19.04 in virtualbox

Mike Marchywka marchywka at hotmail.com
Fri May 3 21:04:58 UTC 2019


On Fri, May 03, 2019 at 04:14:59PM +0200, Ralf Mardorf via ubuntu-users wrote:
> On Fri, 3 May 2019 15:47:15 +0200, Ralf Mardorf wrote:
> >On Fri, 3 May 2019 13:09:47 +0200, Liam Proven wrote:
> >>On Fri, 3 May 2019 at 02:37, David L <david4lists at gmail.com> wrote:  
> >>>> * What CPU/model/speed?    
> >>>
> >>> model name      : AMD Ryzen 7 2700 Eight-Core Processor
> >>> cat /proc/cpuinfo  |grep -i hz    
> >>
> >>Wow. From too little to perhaps a little too much! :-o  
> >
> >Perhaps another reason to takle a look at Linux containers. The virtual
> >emulations provided by VirtualBox in combination with the real
> >hardware, unlikely gains much of the advantages (theoretically and
> >perhaps in practise) provided by a Ryzen. It might be an advantage for
> >the host, if at all, but for the VBox guest?
> 
> 
> PS: My old CPU failed when installing proprietary Linux binaries, due
> to not supported SS{,S}E3 instructions, my new, just an
> Intel Celeron doesn't. AFAIK no distro compiles packages against higher
> than SSE2. Super-CPUs such as the Ryzen e.g. provide SSE4.1, SSE4.2
> instructions, but as long as packages aren't compiled using this
> and similar instructions, you gain not much. Actually your electricity
> bill will rise for more or less no advantage.

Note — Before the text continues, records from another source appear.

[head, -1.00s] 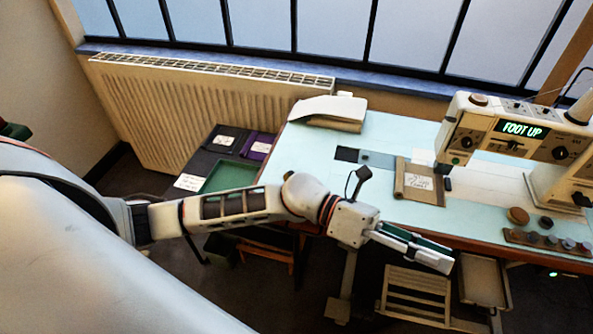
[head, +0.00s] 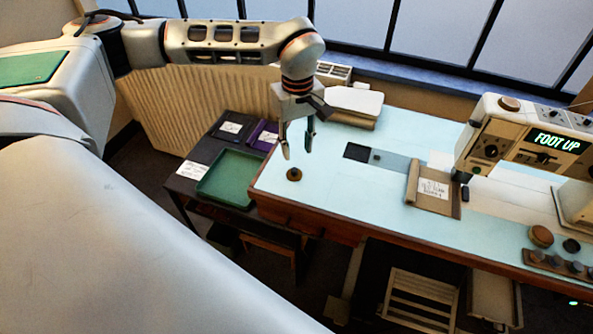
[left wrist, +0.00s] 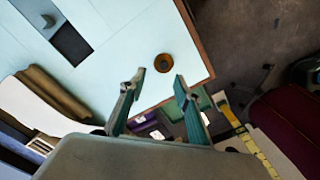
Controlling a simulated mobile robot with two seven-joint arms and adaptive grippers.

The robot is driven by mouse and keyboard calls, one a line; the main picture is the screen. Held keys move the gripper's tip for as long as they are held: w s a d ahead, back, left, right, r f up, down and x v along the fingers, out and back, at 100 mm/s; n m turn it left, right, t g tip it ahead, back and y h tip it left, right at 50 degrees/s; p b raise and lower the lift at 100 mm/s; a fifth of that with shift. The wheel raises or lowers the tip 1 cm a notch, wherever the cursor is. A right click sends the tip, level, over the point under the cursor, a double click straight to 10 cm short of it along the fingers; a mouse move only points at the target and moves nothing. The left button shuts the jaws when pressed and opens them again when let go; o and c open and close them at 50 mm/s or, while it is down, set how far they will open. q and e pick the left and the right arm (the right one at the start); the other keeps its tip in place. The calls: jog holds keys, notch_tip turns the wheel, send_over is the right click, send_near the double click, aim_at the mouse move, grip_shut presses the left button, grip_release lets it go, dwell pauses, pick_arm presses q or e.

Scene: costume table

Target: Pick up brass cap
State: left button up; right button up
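The brass cap (head: 294,174), a small dark brown-gold round piece, sits on the light blue table near its left corner. In the left wrist view the cap (left wrist: 163,62) lies just beyond the fingertips, between the lines of the two fingers. My left gripper (head: 298,152) points down above the cap with its fingers apart and nothing between them. Its open fingers also show in the left wrist view (left wrist: 159,80). The cap is apart from the fingers. My right gripper is in neither view.
A sewing machine (head: 530,140) stands at the right. A brown folder (head: 434,190) lies mid-table, and a pale stack (head: 352,104) is at the back behind the gripper. A green tray (head: 231,178) is on a lower dark table at left. The table around the cap is clear.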

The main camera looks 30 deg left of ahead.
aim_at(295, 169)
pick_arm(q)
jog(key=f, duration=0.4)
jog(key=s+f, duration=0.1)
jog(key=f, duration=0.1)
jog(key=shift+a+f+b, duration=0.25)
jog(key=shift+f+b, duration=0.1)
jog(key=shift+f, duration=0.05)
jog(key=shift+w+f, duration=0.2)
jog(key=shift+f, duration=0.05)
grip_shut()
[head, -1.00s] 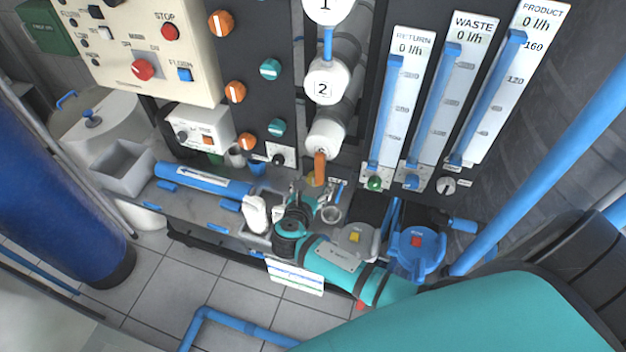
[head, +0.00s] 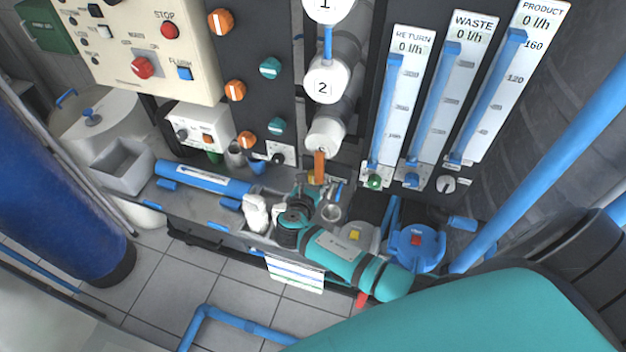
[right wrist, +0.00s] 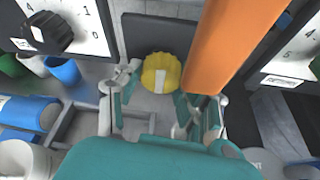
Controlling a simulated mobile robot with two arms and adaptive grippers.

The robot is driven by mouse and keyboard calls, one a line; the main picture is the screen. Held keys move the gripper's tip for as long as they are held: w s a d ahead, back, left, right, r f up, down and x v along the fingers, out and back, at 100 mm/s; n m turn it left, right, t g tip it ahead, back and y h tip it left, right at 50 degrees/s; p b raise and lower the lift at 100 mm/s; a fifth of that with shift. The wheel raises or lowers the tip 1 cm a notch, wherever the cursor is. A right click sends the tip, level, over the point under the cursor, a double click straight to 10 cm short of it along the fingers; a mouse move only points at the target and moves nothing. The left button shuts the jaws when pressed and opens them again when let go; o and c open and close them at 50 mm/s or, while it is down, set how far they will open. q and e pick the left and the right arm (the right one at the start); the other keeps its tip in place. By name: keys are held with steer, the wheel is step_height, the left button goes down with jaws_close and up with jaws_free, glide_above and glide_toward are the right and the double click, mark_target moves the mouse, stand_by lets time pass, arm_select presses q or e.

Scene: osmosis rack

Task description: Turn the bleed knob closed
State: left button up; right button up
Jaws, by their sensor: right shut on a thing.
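The bleed knob (right wrist: 161,66) is yellow and scalloped, with a white mark pointing down toward my gripper in the right wrist view. In the head view it is a small yellow patch (head: 313,178) under the orange pipe, mostly hidden. My right gripper (right wrist: 158,96) has one finger on each side of the knob and is shut on it. In the head view the right gripper (head: 312,194) is at the foot of the rack, at the end of my teal arm. My left gripper is not in view.
An orange pipe (right wrist: 235,40) runs close beside the right finger. A black dial (right wrist: 48,33) on a white scale plate is at upper left. A white bottle (head: 256,212) and a metal cup (head: 331,211) stand near the gripper. Yellow-topped and blue pumps (head: 417,243) are to the right.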

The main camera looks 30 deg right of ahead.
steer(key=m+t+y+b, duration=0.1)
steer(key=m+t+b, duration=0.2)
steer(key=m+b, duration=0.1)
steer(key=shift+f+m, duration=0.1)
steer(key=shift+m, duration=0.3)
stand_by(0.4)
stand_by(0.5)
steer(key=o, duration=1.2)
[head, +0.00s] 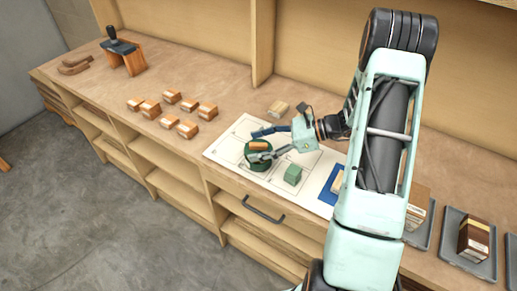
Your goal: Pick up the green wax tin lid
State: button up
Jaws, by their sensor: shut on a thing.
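The green wax tin lid (254,165) is the round dark-green thing on the white sheet (228,148), with a small orange-brown patch on or in its top. My gripper (260,146) reaches in from the right, with one finger on the far side and one across the near side. It is shut on the green round thing. The fingers cover part of its rim. Whether the lid is apart from a tin below, or lifted clear of the sheet, I cannot tell.
A pale wooden block (278,108) lies behind the sheet.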

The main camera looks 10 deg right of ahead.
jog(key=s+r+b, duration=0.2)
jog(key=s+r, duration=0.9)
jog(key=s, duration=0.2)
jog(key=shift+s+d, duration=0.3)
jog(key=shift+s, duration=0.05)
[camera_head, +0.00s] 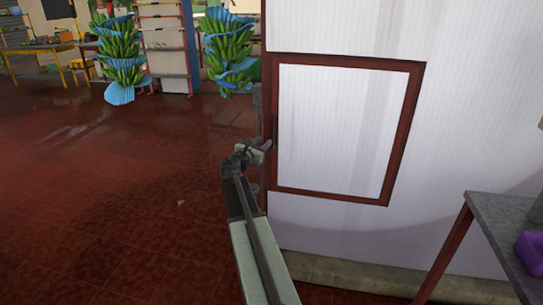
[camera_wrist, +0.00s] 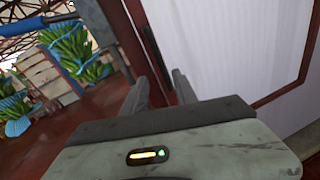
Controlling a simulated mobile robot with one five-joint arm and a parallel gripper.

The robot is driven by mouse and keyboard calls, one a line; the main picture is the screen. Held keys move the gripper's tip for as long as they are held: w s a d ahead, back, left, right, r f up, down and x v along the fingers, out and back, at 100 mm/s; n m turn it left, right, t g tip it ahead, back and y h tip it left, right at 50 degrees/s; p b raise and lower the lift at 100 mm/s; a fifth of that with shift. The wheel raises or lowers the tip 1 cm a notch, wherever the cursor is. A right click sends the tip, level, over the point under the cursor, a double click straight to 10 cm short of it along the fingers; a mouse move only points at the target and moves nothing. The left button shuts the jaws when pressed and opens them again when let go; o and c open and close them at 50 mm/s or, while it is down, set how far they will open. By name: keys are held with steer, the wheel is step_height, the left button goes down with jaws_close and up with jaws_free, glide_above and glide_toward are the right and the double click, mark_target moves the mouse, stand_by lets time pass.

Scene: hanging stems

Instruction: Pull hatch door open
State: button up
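The hatch door (camera_head: 335,130) is a white ribbed panel in a dark red frame, set in a white wall. It looks closed, flush with the wall. A dark upright handle (camera_head: 274,127) is on the left side of its frame. My gripper (camera_head: 264,146) is at the frame's left edge, just below the handle in the head view. In the wrist view my gripper (camera_wrist: 160,77) is open, its two fingers apart. A dark bar, apparently the handle (camera_wrist: 158,60), shows between and beyond the fingertips. I cannot tell whether they touch it.
A grey table (camera_head: 500,225) with a purple item (camera_head: 530,250) stands at the right. Banana bunches (camera_head: 121,55) with blue covers hang at the back left, near shelves (camera_head: 165,45) and a yellow bench (camera_head: 40,50). The red tiled floor (camera_head: 110,190) at left is clear.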

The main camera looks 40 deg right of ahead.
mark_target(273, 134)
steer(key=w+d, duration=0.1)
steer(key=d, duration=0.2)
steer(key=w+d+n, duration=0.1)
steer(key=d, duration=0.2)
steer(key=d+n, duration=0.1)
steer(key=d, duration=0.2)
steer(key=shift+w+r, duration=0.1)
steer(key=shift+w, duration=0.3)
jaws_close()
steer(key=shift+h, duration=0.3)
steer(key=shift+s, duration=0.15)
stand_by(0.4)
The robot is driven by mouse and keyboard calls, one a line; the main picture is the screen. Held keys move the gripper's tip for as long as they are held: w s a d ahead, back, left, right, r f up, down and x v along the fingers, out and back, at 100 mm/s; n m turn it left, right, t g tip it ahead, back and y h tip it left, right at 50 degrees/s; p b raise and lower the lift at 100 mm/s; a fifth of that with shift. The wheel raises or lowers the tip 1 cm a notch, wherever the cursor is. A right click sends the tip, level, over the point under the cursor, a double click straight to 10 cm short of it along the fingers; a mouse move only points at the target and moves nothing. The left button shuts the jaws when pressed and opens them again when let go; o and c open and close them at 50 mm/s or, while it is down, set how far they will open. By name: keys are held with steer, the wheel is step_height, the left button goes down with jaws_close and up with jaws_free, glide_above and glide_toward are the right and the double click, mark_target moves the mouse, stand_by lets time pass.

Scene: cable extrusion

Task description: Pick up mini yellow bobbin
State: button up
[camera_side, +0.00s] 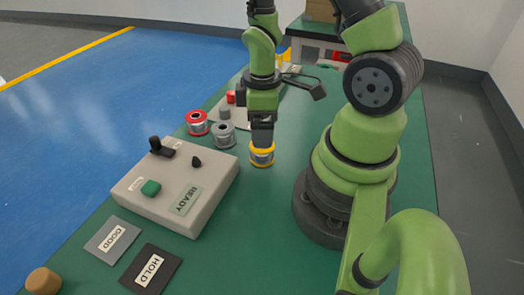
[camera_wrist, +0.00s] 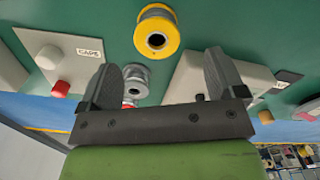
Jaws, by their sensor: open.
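The mini yellow bobbin (camera_side: 262,154) stands upright on the green table in the side view, with yellow flanges and a silver winding. It also shows in the wrist view (camera_wrist: 157,33), seen from above with its dark centre hole, beyond the fingertips. My gripper (camera_side: 262,140) points down directly over the bobbin in the side view. In the wrist view my gripper (camera_wrist: 160,62) has its two dark fingers spread wide, with nothing held between them. Whether the fingertips reach down around the bobbin cannot be told from the side view.
A grey bobbin (camera_side: 223,134) and a red bobbin (camera_side: 197,122) stand left of the yellow one. A control box (camera_side: 188,195) with a READY label lies to the left front. GOOD (camera_side: 112,240) and HOLD (camera_side: 150,270) plates lie nearer.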

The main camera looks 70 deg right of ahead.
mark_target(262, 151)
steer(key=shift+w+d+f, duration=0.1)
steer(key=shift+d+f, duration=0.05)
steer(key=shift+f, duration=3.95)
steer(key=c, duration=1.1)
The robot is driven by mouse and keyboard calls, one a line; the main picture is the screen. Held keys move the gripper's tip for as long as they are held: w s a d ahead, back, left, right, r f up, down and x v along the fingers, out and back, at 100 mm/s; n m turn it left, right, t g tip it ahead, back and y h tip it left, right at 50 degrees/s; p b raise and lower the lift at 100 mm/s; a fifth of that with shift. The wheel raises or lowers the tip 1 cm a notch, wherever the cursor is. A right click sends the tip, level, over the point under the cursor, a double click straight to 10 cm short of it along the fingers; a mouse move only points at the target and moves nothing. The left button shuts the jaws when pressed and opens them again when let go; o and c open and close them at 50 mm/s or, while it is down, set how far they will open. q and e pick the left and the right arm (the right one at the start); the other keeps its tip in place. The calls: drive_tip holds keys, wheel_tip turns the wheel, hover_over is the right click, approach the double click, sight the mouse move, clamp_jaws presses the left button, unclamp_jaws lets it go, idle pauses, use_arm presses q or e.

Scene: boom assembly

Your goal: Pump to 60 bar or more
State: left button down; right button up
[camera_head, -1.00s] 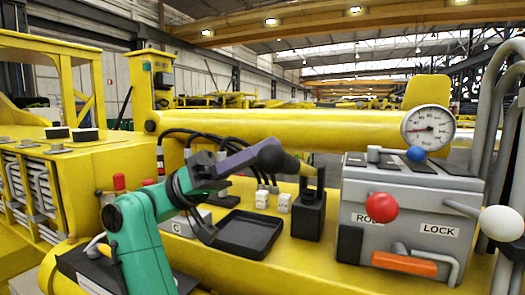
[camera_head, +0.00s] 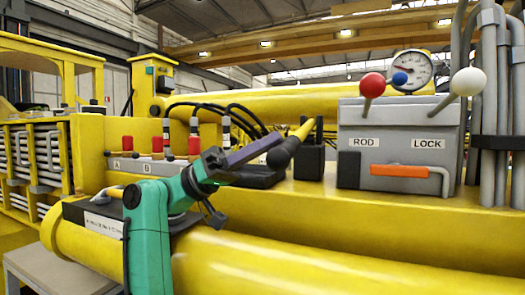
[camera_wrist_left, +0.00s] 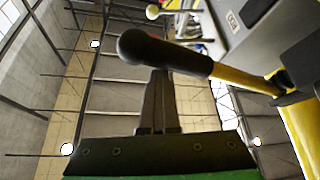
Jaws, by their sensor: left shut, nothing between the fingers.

You can laugh about this but I built a dust cover for my new Dell Precision
with switcher claimed to be about 82 percent efficient. Obviously
with restricted airflow I'm concerned about thermal issues and power input. 
It is based on a strategy to minimize dust,  which ultiamtely coats the heat transfer surfaces,
by recirculating filtered air and dissipating heat through a thin metal box wall that also makes
a travel case.  
The "/sys" entries are
pretty impressive and I think combined with a clip on ammeter I can get
some real data on these issues. 
Right now I'm just looking at 
echo cooling  `cat /sys/class/thermal/cooling_device*/cur_state  `
#echo `cat /sys/class/thermal/thermal_zone*/temp `
x=`cat /sys/class/thermal/thermal_zone*/temp`

with no idea where these sensors are or what they mean but just opening
a browser seems to raise one of them. Maybe combined with the CPU
clock frequencies I can get some idea what is going on- no indication
the cooling devices are changing state though.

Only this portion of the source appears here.